"""
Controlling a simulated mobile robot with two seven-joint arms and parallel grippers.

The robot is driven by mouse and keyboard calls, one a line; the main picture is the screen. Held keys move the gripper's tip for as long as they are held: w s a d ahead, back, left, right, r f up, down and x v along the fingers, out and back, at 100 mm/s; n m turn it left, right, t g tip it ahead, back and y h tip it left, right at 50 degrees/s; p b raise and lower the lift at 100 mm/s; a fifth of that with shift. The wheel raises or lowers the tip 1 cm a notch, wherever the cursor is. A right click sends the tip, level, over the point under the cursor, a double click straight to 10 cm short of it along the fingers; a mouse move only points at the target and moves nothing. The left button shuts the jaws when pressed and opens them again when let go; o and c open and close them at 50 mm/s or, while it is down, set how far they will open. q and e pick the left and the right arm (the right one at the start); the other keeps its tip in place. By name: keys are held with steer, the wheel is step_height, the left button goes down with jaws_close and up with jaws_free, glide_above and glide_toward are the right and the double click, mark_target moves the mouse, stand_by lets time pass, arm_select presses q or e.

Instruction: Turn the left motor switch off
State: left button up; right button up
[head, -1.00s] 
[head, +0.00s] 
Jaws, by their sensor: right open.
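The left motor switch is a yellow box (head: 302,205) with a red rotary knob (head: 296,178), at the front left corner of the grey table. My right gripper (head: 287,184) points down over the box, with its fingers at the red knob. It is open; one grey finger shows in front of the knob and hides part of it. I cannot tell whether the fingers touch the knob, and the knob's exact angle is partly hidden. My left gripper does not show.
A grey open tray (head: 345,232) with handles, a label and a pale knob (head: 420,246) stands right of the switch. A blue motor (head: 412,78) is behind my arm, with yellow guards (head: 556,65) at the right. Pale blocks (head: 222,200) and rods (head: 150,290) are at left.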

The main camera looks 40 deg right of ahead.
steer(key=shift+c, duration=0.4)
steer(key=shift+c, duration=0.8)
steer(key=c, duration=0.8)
"""
Exercise directions:
Copy exactly the lines of the listing above, beginning at the line with "Jaws, by their sensor: right open." and ending at its final line; write out nothing else.

Output:
Jaws, by their sensor: right open.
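The left motor switch is a yellow box (head: 302,205) with a red rotary knob (head: 296,178), at the front left corner of the grey table. My right gripper (head: 287,184) points down over the box, with its fingers at the red knob. It is open; one grey finger shows in front of the knob and hides part of it. I cannot tell whether the fingers touch the knob, and the knob's exact angle is partly hidden. My left gripper does not show.
A grey open tray (head: 345,232) with handles, a label and a pale knob (head: 420,246) stands right of the switch. A blue motor (head: 412,78) is behind my arm, with yellow guards (head: 556,65) at the right. Pale blocks (head: 222,200) and rods (head: 150,290) are at left.

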The main camera looks 40 deg right of ahead.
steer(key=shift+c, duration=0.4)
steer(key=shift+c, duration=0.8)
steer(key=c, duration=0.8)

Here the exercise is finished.